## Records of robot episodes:
===
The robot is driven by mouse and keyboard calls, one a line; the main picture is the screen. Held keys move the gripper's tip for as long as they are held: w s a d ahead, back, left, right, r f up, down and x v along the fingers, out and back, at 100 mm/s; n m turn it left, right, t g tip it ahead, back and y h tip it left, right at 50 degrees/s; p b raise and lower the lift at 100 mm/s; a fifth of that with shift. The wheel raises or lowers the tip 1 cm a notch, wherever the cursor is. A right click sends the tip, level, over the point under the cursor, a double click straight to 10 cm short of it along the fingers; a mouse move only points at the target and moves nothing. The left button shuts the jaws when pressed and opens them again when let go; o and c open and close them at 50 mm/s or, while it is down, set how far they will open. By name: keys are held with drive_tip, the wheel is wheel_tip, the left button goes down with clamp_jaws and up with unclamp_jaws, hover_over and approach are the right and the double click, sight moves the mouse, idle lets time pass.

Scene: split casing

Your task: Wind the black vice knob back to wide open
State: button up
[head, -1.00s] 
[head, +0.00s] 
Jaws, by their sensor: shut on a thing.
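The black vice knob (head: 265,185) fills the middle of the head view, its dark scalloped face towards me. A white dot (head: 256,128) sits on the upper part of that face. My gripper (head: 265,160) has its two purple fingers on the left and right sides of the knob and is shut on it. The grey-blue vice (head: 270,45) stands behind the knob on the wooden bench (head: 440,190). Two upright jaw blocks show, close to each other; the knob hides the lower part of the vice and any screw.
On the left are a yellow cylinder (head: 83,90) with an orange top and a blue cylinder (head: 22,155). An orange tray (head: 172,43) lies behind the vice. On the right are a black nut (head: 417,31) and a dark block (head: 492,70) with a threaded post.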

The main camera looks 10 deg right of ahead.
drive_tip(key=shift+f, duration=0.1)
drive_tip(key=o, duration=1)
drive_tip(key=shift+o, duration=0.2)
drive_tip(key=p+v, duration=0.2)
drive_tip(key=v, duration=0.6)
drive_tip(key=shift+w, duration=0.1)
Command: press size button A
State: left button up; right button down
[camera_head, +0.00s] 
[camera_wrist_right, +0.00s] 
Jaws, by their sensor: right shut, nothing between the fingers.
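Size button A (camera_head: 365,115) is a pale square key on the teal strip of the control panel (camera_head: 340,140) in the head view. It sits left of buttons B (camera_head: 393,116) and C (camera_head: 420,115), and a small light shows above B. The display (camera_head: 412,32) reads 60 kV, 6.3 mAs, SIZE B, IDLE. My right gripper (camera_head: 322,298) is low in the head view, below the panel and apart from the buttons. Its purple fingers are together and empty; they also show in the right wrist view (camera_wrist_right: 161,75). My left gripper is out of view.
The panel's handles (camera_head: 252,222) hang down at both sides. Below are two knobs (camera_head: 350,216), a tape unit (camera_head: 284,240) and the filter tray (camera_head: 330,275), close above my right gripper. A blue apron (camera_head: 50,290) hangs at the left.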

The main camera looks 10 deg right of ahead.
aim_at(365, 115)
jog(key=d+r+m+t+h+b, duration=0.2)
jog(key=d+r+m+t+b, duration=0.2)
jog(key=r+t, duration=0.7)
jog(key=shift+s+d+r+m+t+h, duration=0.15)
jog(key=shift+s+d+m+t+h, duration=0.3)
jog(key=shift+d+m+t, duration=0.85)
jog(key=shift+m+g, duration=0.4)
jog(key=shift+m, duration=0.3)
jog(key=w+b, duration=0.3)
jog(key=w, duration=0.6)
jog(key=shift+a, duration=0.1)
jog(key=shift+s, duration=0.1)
===
## What the task asks:
Extract every line that has the string "State" in it.

## Solution for this exercise:
State: button up
State: left button up; right button down

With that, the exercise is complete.